BRIEF ::
Leave out the pictures and transcribe everything else exactly.

DATA BLOCK ::
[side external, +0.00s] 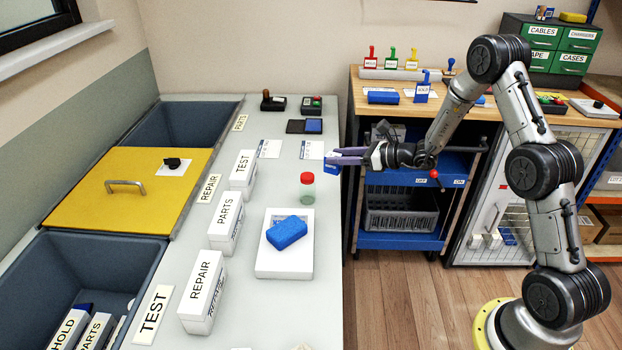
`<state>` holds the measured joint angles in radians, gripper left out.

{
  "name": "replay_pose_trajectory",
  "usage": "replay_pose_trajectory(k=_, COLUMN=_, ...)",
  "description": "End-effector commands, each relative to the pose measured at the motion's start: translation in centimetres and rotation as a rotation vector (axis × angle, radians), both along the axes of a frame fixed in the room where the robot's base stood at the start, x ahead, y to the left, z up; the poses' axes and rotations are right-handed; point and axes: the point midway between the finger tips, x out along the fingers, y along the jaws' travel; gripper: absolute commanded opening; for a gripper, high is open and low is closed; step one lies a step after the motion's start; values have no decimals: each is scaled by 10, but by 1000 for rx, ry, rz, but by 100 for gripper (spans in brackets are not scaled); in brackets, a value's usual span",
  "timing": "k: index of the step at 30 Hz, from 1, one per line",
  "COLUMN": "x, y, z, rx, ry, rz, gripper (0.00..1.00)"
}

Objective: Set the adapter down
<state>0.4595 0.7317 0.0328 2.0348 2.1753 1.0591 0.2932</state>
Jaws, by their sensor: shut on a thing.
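My gripper (337,161) reaches in from the right over the right edge of the grey bench (262,188). It is shut on a small blue piece (330,168), which I take to be the adapter. The piece is at the fingertips, near a white printed card (311,150). The fingers hide part of it, and I cannot tell its height above the bench.
A clear jar with a red lid (307,189) stands just left of and below my gripper. A blue block (287,232) lies on a white pad (284,265). White labelled boxes (226,221) line the left. Dark ink pads (304,127) lie behind.

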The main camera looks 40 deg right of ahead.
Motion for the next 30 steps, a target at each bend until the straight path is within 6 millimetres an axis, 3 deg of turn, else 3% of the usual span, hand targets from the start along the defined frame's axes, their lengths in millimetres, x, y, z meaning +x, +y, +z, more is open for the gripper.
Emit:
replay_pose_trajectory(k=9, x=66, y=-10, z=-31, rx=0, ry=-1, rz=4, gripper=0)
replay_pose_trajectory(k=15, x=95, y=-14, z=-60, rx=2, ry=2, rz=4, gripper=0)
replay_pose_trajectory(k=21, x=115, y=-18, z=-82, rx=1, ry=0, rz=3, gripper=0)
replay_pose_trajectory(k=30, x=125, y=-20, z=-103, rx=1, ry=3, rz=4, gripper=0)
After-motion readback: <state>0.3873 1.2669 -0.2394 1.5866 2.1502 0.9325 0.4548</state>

REPLY TO THE EXERCISE ::
[side external, +0.00s] 
`<state>` holds the measured joint angles in radians, gripper left out.

{
  "name": "replay_pose_trajectory",
  "usage": "replay_pose_trajectory(k=_, COLUMN=_, ...)",
  "description": "End-effector commands, each relative to the pose measured at the motion's start: translation in centimetres and rotation as a rotation vector (axis × angle, radians), both along the axes of a frame fixed in the room where the robot's base stood at the start, x ahead, y to the left, z up; the poses' axes and rotations are right-handed; point and axes: the point midway between the finger tips, x out along the fingers, y along the jaws' travel; gripper: absolute commanded opening; for a gripper, high is open and low is closed; step one lies a step after the motion's start; values have no decimals: each is scaled by 10, but by 1000 for rx, ry, rz, but by 100 for gripper (spans in brackets are not scaled); in brackets, a value's usual span",
  "timing": "k: index of the step at 30 Hz, from 1, one per line",
  "COLUMN": "x, y, z, rx, ry, rz, gripper (0.00..1.00)"
}

Objective: Set the adapter down
<state>0.4595 0.7317 0.0328 2.0348 2.1753 1.0591 0.2932</state>
Jaws, by their sensor: shut on a thing.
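My gripper (337,161) reaches in from the right over the right edge of the grey bench (262,188). It is shut on a small blue piece (330,168), which I take to be the adapter. The piece is at the fingertips, near a white printed card (311,150). The fingers hide part of it, and I cannot tell its height above the bench.
A clear jar with a red lid (307,189) stands just left of and below my gripper. A blue block (287,232) lies on a white pad (284,265). White labelled boxes (226,221) line the left. Dark ink pads (304,127) lie behind.

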The main camera looks 40 deg right of ahead.
Motion for the next 30 steps, a target at each bend until the straight path is within 6 millimetres an axis, 3 deg of turn, else 3% of the usual span, hand targets from the start along the defined frame's axes, their lengths in millimetres, x, y, z meaning +x, +y, +z, more is open for the gripper.
Emit:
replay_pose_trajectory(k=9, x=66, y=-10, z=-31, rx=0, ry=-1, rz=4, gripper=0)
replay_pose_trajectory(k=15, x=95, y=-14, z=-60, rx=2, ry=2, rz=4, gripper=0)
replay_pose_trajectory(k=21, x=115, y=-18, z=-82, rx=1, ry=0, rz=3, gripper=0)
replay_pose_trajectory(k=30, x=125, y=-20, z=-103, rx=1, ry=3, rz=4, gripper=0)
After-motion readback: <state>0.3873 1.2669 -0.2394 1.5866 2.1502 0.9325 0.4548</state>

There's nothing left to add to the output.